Last week, while standing on a street corner in Key West, Florida, I found eternity.
At the intersection of Whitehead and Fleming Streets in Key West is a sign for U.S. Highway #1 that says, "Ends" and "Mile 0," just across the street is a nearly identical sign with two exceptions - it faces the opposite direction and says, "Begins" and also "Mile 0." According to wikipedia U.S. Highway 1 stretches along the East Coast of the U.S. for 2,369 miles between the above intersection in Key West and the Clair-Fort Kent Bridge that crosses to Canada from Fort Kent, Maine where it also begins and ends.
Just a few days later, back home in Washington, DC, I was again on U.S. Highway #1 on the 14th Street Bridge crossing the Potomac River. In my life I have been on numerous sections of Highway 1 mostly south of Baltimore in MD, DC, VA, NC, SC, GA and FL. Even though I've never been on the Clair-Fort Kent Bridge or most of the northern route, standing between those two signs in Key West reminded me that any given point on Highway 1, or any highway or path, can be experienced as both a beginning and ending.
No wonder so many of our spiritual and religious traditions are filled with imagery of paths, ways, highways, pilgrimage, and journey that represent our encounters and experiences of the Divine.
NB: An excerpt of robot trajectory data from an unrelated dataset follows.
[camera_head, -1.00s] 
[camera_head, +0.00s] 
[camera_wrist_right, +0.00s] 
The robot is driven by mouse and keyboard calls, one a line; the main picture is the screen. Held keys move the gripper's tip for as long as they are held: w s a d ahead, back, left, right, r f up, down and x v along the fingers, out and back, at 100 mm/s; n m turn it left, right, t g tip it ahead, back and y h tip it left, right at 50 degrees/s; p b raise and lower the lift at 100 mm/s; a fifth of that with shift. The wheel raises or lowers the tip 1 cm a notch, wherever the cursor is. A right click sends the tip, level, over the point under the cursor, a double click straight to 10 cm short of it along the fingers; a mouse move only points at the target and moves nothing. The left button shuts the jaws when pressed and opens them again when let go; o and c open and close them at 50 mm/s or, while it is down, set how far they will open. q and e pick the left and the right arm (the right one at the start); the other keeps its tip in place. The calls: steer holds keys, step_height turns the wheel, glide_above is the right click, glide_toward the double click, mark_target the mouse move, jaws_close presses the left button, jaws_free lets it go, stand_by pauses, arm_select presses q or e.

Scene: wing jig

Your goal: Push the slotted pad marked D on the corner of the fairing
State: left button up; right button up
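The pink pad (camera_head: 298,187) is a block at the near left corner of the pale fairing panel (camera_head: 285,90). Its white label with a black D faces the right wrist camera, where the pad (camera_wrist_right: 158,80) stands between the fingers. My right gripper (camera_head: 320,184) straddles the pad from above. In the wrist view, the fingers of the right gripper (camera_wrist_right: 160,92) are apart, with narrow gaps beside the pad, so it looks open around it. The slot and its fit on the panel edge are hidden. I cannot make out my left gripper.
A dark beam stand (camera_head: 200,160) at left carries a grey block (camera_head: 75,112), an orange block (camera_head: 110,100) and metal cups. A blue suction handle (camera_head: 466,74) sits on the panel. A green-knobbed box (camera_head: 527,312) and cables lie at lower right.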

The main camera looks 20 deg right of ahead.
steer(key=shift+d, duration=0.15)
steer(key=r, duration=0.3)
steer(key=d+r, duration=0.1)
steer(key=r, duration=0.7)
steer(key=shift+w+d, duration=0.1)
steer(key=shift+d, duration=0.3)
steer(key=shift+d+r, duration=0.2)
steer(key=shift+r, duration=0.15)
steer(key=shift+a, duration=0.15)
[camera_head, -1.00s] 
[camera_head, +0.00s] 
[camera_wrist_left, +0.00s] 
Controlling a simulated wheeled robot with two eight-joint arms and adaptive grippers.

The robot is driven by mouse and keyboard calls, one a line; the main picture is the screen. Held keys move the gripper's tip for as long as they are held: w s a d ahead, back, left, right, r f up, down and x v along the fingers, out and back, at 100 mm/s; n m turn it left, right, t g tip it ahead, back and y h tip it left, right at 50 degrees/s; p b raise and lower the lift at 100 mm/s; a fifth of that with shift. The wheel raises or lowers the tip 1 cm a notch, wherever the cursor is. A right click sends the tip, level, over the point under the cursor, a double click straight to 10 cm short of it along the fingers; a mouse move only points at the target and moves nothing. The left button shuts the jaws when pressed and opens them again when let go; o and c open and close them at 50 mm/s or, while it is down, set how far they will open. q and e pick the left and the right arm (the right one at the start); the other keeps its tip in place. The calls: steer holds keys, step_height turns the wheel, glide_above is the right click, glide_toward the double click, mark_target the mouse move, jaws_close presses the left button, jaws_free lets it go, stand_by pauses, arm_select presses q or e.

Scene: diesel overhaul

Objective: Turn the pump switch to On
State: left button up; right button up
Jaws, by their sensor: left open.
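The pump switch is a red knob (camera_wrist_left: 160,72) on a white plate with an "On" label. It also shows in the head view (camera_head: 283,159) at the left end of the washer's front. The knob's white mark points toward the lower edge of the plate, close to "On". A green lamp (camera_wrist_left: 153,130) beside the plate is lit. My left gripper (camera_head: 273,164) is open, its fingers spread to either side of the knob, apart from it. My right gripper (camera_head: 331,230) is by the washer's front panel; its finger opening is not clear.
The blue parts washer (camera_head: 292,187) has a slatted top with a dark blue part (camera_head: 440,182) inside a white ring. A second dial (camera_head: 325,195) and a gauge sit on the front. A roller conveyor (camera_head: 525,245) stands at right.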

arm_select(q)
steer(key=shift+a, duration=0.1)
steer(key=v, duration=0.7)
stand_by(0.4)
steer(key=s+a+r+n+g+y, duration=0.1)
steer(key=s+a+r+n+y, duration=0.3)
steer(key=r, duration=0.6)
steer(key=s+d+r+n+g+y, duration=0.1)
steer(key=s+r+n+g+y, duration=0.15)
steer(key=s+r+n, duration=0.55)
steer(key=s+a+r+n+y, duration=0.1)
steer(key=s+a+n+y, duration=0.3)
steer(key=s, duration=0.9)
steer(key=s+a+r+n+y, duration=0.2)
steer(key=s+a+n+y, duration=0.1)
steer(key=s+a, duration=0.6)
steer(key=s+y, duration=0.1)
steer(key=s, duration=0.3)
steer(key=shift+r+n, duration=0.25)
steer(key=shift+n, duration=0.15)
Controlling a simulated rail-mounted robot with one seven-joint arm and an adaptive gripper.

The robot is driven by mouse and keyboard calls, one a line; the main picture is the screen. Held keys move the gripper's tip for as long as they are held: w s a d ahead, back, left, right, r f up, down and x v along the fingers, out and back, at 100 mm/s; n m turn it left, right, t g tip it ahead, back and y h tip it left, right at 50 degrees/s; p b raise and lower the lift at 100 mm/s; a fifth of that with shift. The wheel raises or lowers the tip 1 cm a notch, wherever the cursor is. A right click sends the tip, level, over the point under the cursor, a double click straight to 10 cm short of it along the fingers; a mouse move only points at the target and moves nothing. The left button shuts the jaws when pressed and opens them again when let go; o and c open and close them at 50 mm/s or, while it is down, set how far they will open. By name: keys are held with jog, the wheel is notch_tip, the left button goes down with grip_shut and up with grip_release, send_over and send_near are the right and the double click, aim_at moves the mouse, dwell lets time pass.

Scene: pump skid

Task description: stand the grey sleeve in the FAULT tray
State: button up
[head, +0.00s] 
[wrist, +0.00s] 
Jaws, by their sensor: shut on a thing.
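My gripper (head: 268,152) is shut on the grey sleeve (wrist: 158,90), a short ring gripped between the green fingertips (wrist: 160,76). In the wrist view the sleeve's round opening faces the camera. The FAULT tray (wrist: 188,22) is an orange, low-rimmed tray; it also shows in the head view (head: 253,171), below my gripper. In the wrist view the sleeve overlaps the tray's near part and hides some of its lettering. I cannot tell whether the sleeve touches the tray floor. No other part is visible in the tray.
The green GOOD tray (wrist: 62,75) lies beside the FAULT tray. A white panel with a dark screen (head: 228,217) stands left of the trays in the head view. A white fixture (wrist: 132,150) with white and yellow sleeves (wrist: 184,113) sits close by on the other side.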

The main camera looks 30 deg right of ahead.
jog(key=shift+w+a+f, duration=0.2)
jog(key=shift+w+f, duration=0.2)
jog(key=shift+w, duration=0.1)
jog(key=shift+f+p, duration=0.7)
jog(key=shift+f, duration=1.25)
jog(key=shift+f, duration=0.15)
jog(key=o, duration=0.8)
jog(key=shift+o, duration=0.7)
Jesus says, "I am the way..." "...the Alpha and Omega." The beginning and the end. The Tao is know as "The Way." Early Christians also used "The Way" to describe their experience. A common contemporary moniker for religion and spirituality is "Faith Journey."
So, whatever highway or path you may be on take a moment to pause, look around and breathe in the Eternal, for eternity is not a destination but rather the place in time and space that wherever we are, we are already there, be it Key West, Maine, or Washington DC.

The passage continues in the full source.